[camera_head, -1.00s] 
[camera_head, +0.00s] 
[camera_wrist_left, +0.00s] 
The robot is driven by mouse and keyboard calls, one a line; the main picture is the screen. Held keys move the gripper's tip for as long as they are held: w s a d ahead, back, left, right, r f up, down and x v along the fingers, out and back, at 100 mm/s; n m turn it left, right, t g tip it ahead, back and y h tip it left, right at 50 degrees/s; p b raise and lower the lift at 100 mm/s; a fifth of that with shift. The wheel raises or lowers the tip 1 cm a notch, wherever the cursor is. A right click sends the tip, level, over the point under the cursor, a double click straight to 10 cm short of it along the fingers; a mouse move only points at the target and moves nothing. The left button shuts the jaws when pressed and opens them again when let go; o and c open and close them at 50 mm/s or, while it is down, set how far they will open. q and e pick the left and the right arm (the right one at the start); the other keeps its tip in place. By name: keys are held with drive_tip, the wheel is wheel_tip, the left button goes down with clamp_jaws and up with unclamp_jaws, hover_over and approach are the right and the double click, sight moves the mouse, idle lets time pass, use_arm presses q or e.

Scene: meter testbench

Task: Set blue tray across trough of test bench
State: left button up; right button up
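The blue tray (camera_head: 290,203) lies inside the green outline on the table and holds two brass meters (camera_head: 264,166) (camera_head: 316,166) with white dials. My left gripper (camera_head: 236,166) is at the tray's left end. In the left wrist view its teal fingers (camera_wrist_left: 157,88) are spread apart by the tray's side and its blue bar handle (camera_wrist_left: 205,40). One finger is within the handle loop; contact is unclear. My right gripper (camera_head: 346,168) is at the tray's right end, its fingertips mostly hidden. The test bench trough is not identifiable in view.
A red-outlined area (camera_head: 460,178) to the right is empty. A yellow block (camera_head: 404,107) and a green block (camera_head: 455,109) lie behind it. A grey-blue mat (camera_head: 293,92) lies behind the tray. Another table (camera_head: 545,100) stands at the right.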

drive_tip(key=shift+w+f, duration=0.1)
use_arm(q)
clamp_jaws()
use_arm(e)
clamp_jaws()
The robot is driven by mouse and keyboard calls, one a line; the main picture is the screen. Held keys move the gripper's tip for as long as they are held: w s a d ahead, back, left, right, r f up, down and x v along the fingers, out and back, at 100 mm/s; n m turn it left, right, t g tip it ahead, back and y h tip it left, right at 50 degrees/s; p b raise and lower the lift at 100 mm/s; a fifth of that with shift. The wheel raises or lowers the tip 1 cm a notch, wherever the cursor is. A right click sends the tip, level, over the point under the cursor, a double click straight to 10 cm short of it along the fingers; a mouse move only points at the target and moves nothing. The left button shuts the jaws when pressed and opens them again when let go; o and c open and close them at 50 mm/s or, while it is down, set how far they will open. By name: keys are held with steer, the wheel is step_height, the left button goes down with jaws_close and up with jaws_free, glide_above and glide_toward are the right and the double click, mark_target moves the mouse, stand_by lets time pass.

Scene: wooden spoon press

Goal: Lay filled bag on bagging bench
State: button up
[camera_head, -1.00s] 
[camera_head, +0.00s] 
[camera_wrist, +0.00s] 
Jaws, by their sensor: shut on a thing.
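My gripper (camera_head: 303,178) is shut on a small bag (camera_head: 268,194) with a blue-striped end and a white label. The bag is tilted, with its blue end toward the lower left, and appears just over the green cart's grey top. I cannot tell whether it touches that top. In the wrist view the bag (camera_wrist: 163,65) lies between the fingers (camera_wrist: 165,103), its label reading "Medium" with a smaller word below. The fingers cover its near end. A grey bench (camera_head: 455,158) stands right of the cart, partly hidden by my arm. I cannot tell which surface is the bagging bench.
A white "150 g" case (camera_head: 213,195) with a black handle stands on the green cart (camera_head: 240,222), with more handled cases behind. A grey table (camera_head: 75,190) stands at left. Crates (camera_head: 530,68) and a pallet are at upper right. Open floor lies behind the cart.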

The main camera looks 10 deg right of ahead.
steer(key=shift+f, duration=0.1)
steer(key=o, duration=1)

# Brief:
Pull out every line containing "Scene".

# Written answer:
Scene: meter testbench
Scene: wooden spoon press

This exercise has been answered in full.